In a letter to Energy Secretary Alfonso Cusi, the non-profit group pressed for the implementation of the Lamp Waste Management Facility (LWMF) with mercury recovery that the DOE bought in 2013 from the MRT System International.
“We hope that your office is one with us in recognizing the urgent need for the government to operate the LWMF and implement a practical system for the safe recycling of lamp waste to minimize mercury pollution due to the improper disposal of fluorescent lamps at the end of their useful life,” EcoWaste Coalition president Noli Abinales wrote.

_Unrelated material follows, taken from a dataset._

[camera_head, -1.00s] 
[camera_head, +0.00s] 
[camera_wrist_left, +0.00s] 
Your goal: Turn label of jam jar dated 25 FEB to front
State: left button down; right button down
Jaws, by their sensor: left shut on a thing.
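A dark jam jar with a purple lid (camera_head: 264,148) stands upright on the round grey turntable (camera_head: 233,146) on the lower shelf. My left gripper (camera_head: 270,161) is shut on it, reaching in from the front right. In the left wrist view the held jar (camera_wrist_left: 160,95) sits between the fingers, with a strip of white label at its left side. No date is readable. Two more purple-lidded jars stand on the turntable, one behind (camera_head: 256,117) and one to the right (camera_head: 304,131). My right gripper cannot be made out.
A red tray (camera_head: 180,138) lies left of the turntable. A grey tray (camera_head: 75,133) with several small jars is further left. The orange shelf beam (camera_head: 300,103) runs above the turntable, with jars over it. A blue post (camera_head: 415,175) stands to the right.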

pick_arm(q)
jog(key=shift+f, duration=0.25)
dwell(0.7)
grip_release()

DOE described the facility as a place “where all spent mercury-containing lamps undergo recycling to recover mercury and other by-products (to) avert residual mercury from entering the food chain through landfill leaching into ground water.”
The group was told that the facility would be running by December 2014.
“We are now more than half-way to 2017 and we still see no functional facility that will safely receive and recycle our mercury-containing lamp waste,” said Abinales.
The EcoWaste Coalition also urged Cusi to issue a certificate of concurrence to the government’s ratification of the Minamata Convention on Mercury and to transmit the same to the Department of Environment and Natural Resources (DENR).
The Minamata Convention seeks to protect human health and environment by decreasing mercury supply and trade, and controlling mercury emissions and releases in the country.